RAW DATA:
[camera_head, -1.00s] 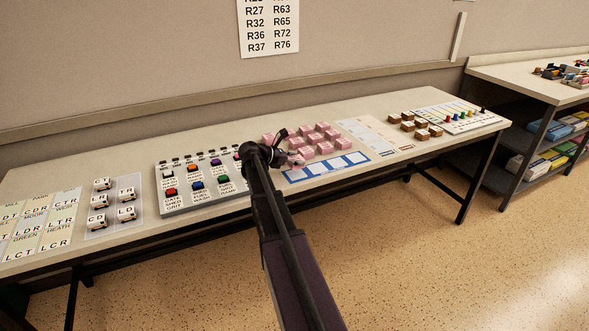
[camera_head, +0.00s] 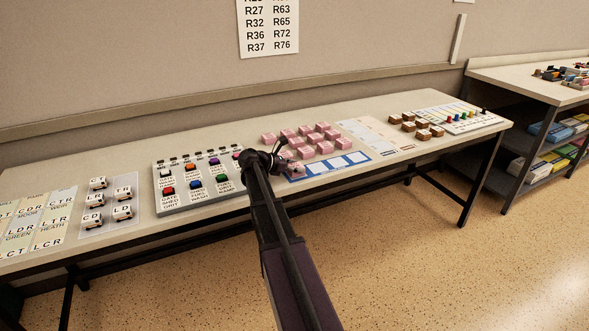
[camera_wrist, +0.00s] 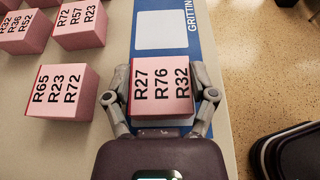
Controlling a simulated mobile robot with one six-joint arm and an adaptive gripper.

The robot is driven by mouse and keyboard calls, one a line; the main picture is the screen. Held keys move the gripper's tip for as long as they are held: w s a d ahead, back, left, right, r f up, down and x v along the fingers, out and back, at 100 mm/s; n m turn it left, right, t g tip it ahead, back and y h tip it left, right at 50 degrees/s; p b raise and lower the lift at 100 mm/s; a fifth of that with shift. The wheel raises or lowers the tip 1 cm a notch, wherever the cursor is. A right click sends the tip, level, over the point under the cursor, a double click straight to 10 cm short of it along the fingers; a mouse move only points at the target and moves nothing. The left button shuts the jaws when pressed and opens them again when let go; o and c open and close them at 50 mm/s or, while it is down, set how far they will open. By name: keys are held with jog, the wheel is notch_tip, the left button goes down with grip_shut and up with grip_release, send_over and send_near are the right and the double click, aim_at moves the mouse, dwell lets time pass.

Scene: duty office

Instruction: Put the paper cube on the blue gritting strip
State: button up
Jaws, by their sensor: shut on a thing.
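My gripper (camera_wrist: 163,95) is shut on a pink paper cube (camera_wrist: 163,78) marked R27, R76, R32 in the wrist view. The held cube is over or on the near part of the blue gritting strip (camera_wrist: 207,65); I cannot tell whether it touches. The strip has white squares and the lettering "GRITTIN" in the wrist view. In the head view, the strip (camera_head: 368,156) lies along the table's front edge, and my gripper (camera_head: 290,167) is at its left end. The held cube is mostly hidden there.
Several other pink cubes (camera_head: 307,143) stand behind the strip; one marked R65, R23, R72 (camera_wrist: 62,91) is close left of my gripper. A button panel (camera_head: 200,207) lies to the left, brown blocks (camera_head: 422,134) to the right. The strip's visible white squares are empty.

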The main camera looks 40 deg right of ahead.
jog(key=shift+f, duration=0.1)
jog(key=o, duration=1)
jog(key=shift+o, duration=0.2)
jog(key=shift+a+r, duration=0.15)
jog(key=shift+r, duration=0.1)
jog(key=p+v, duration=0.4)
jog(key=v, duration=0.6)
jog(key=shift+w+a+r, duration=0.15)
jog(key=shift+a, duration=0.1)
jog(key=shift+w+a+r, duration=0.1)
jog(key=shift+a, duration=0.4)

TASK TO COMPLETE: Return only the lines running from the top of the data to the line that holds "Controlling a simulated". Include both of those lines, but skip the pictures.

FINISHED EXERCISE:
[camera_head, -1.00s] 
[camera_head, +0.00s] 
[camera_wrist, +0.00s] 
Controlling a simulated mobile robot with one six-joint arm and an adaptive gripper.

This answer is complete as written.